Bashir speech steers clear of reforms

Reforms needed

Sudan's President Omar al-Bashir on Monday appealed for a political and economic renaissance in his country ravaged by war, poverty and political turmoil.
It was the latest call Bashir has made in the past year for a broad political dialogue, including with the country's armed insurgents.
But this time, he made his appeal directly to opposition figures -- including breakaway members of his own party -- who joined the audience of government-linked parties, cabinet members and foreign diplomats for his speech at a conference hall along the Blue Nile.
"We in the National Congress Party are calling for all Sudanese to participate in this renaissance," he said in the speech designed to address urgent calls for reform in his 25-year-old regime, but which fell short of critics' expectations.
His speech, billed as a major event by his party, follows a December cabinet shuffle which analysts said left the president more firmly in control.
Critics of Bashir's regime have become increasingly vocal since the government slashed fuel subsidies in September, leading to the worst urban unrest of his rule.
The Islamist Hassan al-Turabi, a leading figure behind the 1989 coup that brought Bashir to power, was among those present on Monday, marking the first time in 14 years that he has attended an NCP event.
He broke away in 2000 and formed the opposition Popular Congress.
"The speech did not meet our expectations," Turabi told reporters after.
"I didn't hear anything about freedom of political activities, nor did I hear anything about media freedom."

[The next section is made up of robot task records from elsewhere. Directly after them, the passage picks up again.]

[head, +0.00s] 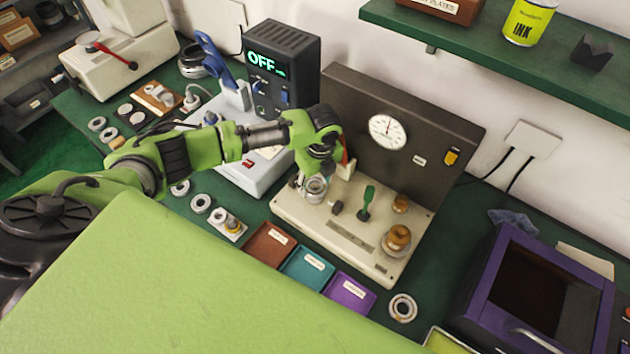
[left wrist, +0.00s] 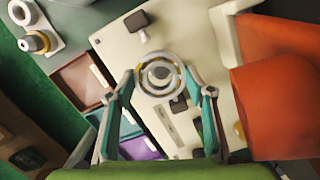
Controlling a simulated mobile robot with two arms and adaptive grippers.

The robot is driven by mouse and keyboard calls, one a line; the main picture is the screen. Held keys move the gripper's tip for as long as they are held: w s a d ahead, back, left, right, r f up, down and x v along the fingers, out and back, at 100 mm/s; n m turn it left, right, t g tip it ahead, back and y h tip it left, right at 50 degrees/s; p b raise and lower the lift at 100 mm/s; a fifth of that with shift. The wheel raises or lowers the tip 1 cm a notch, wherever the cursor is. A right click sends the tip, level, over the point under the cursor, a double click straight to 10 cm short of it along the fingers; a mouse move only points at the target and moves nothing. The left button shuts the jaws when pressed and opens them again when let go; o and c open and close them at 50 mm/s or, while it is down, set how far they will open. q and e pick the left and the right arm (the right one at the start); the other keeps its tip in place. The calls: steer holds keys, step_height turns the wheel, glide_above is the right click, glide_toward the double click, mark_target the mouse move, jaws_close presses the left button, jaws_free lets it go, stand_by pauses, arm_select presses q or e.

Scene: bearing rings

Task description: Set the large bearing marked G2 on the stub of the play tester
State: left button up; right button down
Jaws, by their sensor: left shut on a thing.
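My left gripper (head: 317,178) is over the left end of the play tester (head: 350,235), a beige base with a dark back panel and a dial gauge (head: 388,131). It is shut on a large metal bearing ring (head: 316,190). In the left wrist view the bearing (left wrist: 142,86) lies between the fingers of the gripper (left wrist: 165,82). A round grey stub end (left wrist: 159,73) shows through its hole, roughly centred. I cannot tell how far down the ring sits. No G2 mark is readable. My right gripper is not in view.
Brown (head: 269,244), teal (head: 306,268) and purple (head: 349,293) trays stand before the tester. Another ring (head: 403,307) lies to their right. A green-handled lever (head: 366,203) and brass-coloured knobs rise from the base. A device reading OFF (head: 285,60) stands behind left.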

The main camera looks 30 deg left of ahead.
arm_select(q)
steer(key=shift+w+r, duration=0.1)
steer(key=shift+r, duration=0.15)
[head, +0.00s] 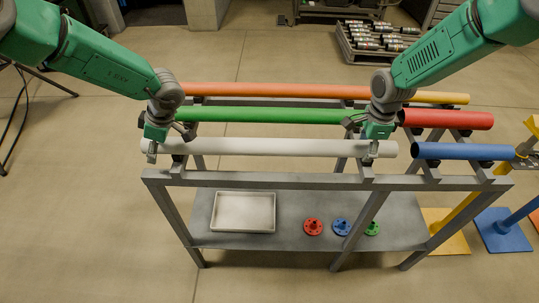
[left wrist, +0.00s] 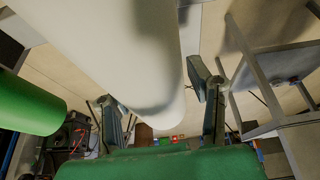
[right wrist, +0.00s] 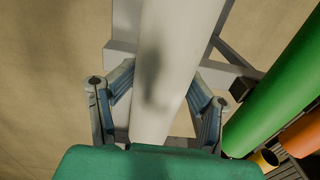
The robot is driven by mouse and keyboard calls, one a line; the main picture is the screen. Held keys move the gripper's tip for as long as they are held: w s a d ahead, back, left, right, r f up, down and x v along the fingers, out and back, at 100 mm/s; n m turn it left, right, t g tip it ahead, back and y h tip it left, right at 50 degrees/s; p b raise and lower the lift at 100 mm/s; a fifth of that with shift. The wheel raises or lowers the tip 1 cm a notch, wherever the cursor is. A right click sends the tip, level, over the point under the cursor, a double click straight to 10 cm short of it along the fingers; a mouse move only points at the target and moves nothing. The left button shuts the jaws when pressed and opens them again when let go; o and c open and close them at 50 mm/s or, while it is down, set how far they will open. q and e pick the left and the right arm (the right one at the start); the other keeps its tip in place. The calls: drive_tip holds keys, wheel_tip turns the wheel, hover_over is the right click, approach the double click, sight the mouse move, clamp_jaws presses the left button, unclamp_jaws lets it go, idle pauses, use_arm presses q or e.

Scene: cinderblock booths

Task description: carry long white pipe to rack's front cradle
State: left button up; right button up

Turabi sat beside a more recent NCP dissident, Ghazi Salahuddin Atabani, a former Bashir adviser who in December launched a new "Reform" party.
Next to the two dissidents was opposition Umma Party leader Sadiq al-Mahdi, who was overthrown as prime minister by Bashir's bloodless coup.
Analysts say Umma has been most closely courted by the government, but Mahdi declined comment on Bashir's speech, saying he would study it first.
Bashir did not reveal detailed initiatives but said the renaissance must address four areas: peace, political freedom, poverty reduction and "Sudanese identity".
"Peace is the top priority," said the leader, who is wanted by the International Criminal Court for alleged war crimes, crimes against humanity and genocide in the 11-year-old conflict in Sudan's Darfur region.
"No development, political or economic, can come without peace," said Bashir.
In addition to the long-running rebel-government clashes in Darfur, the government for more than two years has been fighting ethnic insurgents in the Kordofan districts and Blue Nile state.
The uprisings have been fuelled by complaints of economic and political neglect by the Arab-dominated regime.
Sudan ranks near the bottom of international indexes of corruption, human development and press freedom.
But Bashir said: "The freedom of people has to be respected."
He added that freedom of political party activity "is not only limited to elections."
Turabi and other opposition figures have been periodically detained and their media restricted.
During the September fuel-price unrest, security forces are believed to have killed more than 200 demonstrators, Amnesty International said, but the government has given a toll of less than half that figure.
Analysts said the spontaneous protests pointed to an urgent need for change by the regime.
The NCP moved to expel Atabani and two other dissidents who signed a memorandum which said the government's response to the protests betrayed its Islamic foundations.
Farouk Abu Issa, who heads an alliance of all major opposition parties except Umma, said ahead of Bashir's speech that he wanted to hear the president apologise for the "suffering" his policies had caused, including the September killings and the wars throughout the country.
"He has to declare right away a ceasefire," Issa said.
Bashir said the country's "unproductive political wrangling" should end but he made no direct mention of a cessation of hostilities on the battlefield.
And there was no apology.
Khalid Tigani, who helped found a movement seeking a more inclusive democratic system for Sudan, said that after much talk it was time for Bashir to "prove that he is serious" about political dialogue to address Sudan's multiple problems.